* **The task**
Make an exact transcription of the material, leaving out all images.

* **Source material**
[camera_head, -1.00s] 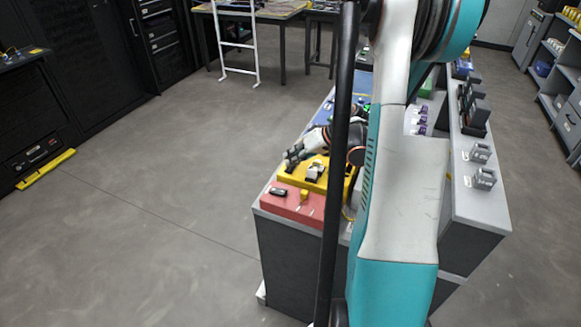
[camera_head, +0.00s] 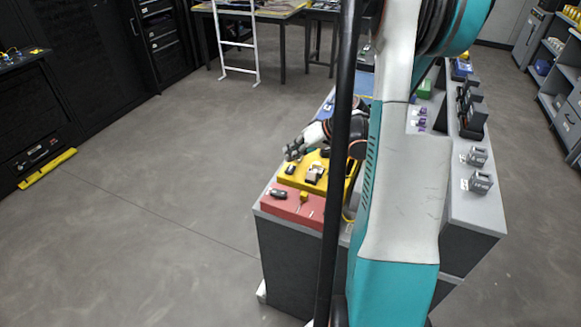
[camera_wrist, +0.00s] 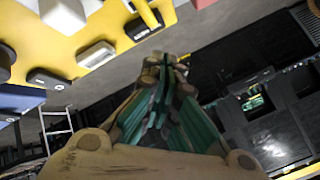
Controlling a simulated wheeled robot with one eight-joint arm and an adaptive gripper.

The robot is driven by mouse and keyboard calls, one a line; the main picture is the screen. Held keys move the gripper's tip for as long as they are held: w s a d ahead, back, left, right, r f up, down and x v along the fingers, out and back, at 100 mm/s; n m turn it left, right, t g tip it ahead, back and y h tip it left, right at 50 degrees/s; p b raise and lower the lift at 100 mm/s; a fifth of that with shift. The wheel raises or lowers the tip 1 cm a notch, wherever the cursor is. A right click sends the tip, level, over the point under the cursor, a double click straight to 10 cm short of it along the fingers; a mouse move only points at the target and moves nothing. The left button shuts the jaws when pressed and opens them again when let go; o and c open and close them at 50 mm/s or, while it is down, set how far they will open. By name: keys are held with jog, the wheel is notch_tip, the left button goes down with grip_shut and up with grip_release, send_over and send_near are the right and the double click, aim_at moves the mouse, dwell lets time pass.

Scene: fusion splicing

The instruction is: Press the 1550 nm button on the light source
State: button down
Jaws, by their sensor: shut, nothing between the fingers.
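My gripper (camera_head: 294,150) is shut and empty, above the left edge of the yellow mat (camera_head: 328,186). In the wrist view its teal-lined fingers (camera_wrist: 165,65) are together, with their tips close to the mat's edge. Several small devices lie on the mat, among them a dark one (camera_head: 290,169) and a grey-white one (camera_head: 315,173). The wrist view shows a whitish device (camera_wrist: 95,54) and a dark one (camera_wrist: 143,25) near the fingertips. I cannot tell which device is the light source, and no 1550 nm label is readable.
A red mat (camera_head: 285,204) with a black device (camera_head: 278,193) lies at the bench's near end. My column and arm hide the bench's middle.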

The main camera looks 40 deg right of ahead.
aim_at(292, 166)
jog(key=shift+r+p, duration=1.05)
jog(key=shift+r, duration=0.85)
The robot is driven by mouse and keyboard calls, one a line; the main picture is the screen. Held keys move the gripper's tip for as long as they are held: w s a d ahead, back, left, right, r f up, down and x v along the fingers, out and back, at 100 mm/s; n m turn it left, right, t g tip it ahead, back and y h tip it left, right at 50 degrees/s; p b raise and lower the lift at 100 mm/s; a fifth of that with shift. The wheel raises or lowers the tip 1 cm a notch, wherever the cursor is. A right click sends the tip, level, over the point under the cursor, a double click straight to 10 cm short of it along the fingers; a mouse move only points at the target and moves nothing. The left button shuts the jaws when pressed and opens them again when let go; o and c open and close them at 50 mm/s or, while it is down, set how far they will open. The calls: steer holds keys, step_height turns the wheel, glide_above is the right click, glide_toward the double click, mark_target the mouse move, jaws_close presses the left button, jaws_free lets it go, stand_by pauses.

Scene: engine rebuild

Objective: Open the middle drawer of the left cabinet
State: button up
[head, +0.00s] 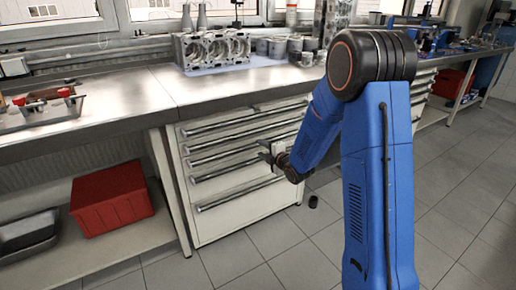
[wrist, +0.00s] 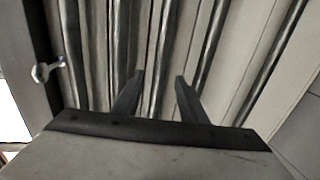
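The left cabinet (head: 236,216) is a pale drawer unit under the workbench, with several drawers and long metal bar handles. All its drawers look shut. The middle drawer's handle (head: 222,156) runs across the front, partly hidden at its right end by my gripper. My gripper (head: 264,151) is at the right half of the drawer fronts, close to the handles. In the wrist view my gripper (wrist: 161,78) has its two dark fingers apart, with a handle bar (wrist: 157,50) running between them. I cannot tell whether the fingers touch it.
A red crate (head: 112,198) and a dark tray (head: 28,232) sit under the bench on the left. An engine block (head: 213,50) stands on the workbench (head: 135,93) above. A small dark cylinder (head: 313,201) is on the floor right of the cabinet. The floor before the drawers is clear.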

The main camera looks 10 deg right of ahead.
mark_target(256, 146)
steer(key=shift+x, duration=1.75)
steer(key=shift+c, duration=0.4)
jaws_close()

* **Exercise output**
[camera_head, -1.00s] 
[camera_head, +0.00s] 
[camera_wrist, +0.00s] 
Controlling a simulated wheeled robot with one eight-joint arm and an adaptive gripper.

The robot is driven by mouse and keyboard calls, one a line; the main picture is the screen. Held keys move the gripper's tip for as long as they are held: w s a d ahead, back, left, right, r f up, down and x v along the fingers, out and back, at 100 mm/s; n m turn it left, right, t g tip it ahead, back and y h tip it left, right at 50 degrees/s; p b raise and lower the lift at 100 mm/s; a fifth of that with shift. The wheel raises or lowers the tip 1 cm a notch, wherever the cursor is. A right click sends the tip, level, over the point under the cursor, a double click straight to 10 cm short of it along the fingers; a mouse move only points at the target and moves nothing. The left button shuts the jaws when pressed and opens them again when let go; o and c open and close them at 50 mm/s or, while it is down, set how far they will open. By name: keys are held with jog, the wheel is notch_tip, the left button goes down with grip_shut and up with grip_release, send_over and send_near are the right and the double click, aim_at moves the mouse, dwell lets time pass.

Scene: fusion splicing

The instruction is: Press the 1550 nm button on the light source
State: button down
Jaws, by their sensor: shut, nothing between the fingers.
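My gripper (camera_head: 294,150) is shut and empty, above the left edge of the yellow mat (camera_head: 328,186). In the wrist view its teal-lined fingers (camera_wrist: 165,65) are together, with their tips close to the mat's edge. Several small devices lie on the mat, among them a dark one (camera_head: 290,169) and a grey-white one (camera_head: 315,173). The wrist view shows a whitish device (camera_wrist: 95,54) and a dark one (camera_wrist: 143,25) near the fingertips. I cannot tell which device is the light source, and no 1550 nm label is readable.
A red mat (camera_head: 285,204) with a black device (camera_head: 278,193) lies at the bench's near end. My column and arm hide the bench's middle.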

The main camera looks 40 deg right of ahead.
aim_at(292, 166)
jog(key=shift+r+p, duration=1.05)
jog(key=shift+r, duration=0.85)
The robot is driven by mouse and keyboard calls, one a line; the main picture is the screen. Held keys move the gripper's tip for as long as they are held: w s a d ahead, back, left, right, r f up, down and x v along the fingers, out and back, at 100 mm/s; n m turn it left, right, t g tip it ahead, back and y h tip it left, right at 50 degrees/s; p b raise and lower the lift at 100 mm/s; a fifth of that with shift. The wheel raises or lowers the tip 1 cm a notch, wherever the cursor is. A right click sends the tip, level, over the point under the cursor, a double click straight to 10 cm short of it along the fingers; a mouse move only points at the target and moves nothing. The left button shuts the jaws when pressed and opens them again when let go; o and c open and close them at 50 mm/s or, while it is down, set how far they will open. The calls: steer holds keys, step_height turns the wheel, glide_above is the right click, glide_toward the double click, mark_target the mouse move, jaws_close presses the left button, jaws_free lets it go, stand_by pauses.

Scene: engine rebuild

Objective: Open the middle drawer of the left cabinet
State: button up
[head, +0.00s] 
[wrist, +0.00s] 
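The left cabinet (head: 236,216) is a pale drawer unit under the workbench, with several drawers and long metal bar handles. All its drawers look shut. The middle drawer's handle (head: 222,156) runs across the front, partly hidden at its right end by my gripper. My gripper (head: 264,151) is at the right half of the drawer fronts, close to the handles. In the wrist view my gripper (wrist: 161,78) has its two dark fingers apart, with a handle bar (wrist: 157,50) running between them. I cannot tell whether the fingers touch it.
A red crate (head: 112,198) and a dark tray (head: 28,232) sit under the bench on the left. An engine block (head: 213,50) stands on the workbench (head: 135,93) above. A small dark cylinder (head: 313,201) is on the floor right of the cabinet. The floor before the drawers is clear.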

The main camera looks 10 deg right of ahead.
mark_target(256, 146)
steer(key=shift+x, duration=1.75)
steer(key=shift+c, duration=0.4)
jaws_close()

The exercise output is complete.